◆ **Raw data**

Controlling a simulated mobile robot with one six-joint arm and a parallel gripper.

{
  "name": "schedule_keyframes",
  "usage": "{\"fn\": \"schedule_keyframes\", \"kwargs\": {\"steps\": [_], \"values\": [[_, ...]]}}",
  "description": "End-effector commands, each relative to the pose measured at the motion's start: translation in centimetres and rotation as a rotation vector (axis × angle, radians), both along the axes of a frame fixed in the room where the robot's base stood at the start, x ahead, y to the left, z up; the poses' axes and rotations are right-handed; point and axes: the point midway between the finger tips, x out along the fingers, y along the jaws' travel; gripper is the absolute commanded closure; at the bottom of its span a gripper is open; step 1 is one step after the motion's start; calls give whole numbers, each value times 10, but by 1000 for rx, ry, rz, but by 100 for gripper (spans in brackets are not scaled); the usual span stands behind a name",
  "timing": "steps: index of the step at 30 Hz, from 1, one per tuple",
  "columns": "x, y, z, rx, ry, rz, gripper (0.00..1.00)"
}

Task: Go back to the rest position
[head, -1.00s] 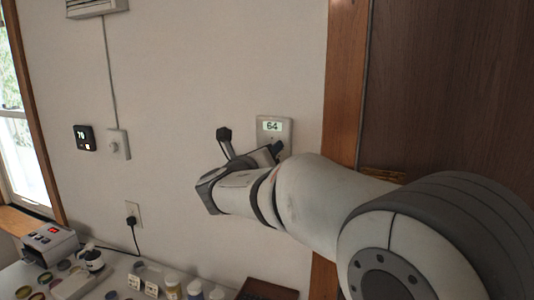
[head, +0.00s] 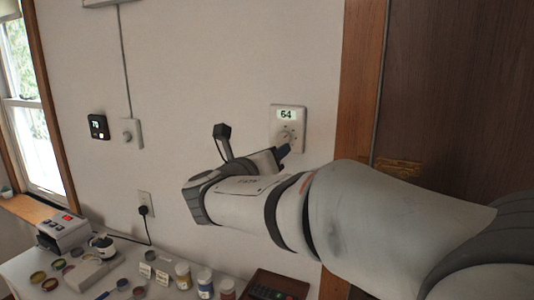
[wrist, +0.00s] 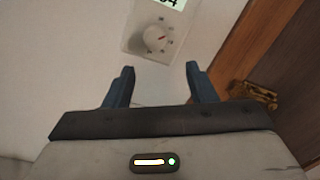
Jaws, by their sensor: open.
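My gripper (wrist: 158,84) is open and empty in the wrist view, with its two blue fingers apart. Beyond the fingers is a white wall thermostat (wrist: 133,42) with a round dial and a small display. In the head view the thermostat (head: 288,127) reads 64, and my arm reaches across from the lower right toward it. One blue fingertip shows just below the thermostat; most of the gripper is hidden by my wrist. The wrist view shows a gap between the fingers and the dial.
A dark thermostat (head: 98,127), a white dial box (head: 131,133) and an outlet (head: 146,203) are on the wall to the left. Below is a table (head: 105,286) with jars, a small device (head: 62,231) and a dark tray (head: 274,283). A wooden door frame (head: 359,95) stands at right.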

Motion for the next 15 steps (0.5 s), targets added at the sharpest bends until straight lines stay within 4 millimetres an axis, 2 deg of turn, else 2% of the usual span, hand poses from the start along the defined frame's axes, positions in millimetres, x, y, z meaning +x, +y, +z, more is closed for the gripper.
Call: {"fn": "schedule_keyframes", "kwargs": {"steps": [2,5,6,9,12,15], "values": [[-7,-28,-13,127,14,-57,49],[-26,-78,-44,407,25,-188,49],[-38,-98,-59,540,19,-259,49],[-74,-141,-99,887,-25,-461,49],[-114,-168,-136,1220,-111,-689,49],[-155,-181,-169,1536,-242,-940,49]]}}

◆ **Problem to solve**
Find every line that has "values" in it, then return those lines.

◆ **Answer to this problem**
  "usage": "{\"fn\": \"schedule_keyframes\", \"kwargs\": {\"steps\": [_], \"values\": [[_, ...]]}}",
Call: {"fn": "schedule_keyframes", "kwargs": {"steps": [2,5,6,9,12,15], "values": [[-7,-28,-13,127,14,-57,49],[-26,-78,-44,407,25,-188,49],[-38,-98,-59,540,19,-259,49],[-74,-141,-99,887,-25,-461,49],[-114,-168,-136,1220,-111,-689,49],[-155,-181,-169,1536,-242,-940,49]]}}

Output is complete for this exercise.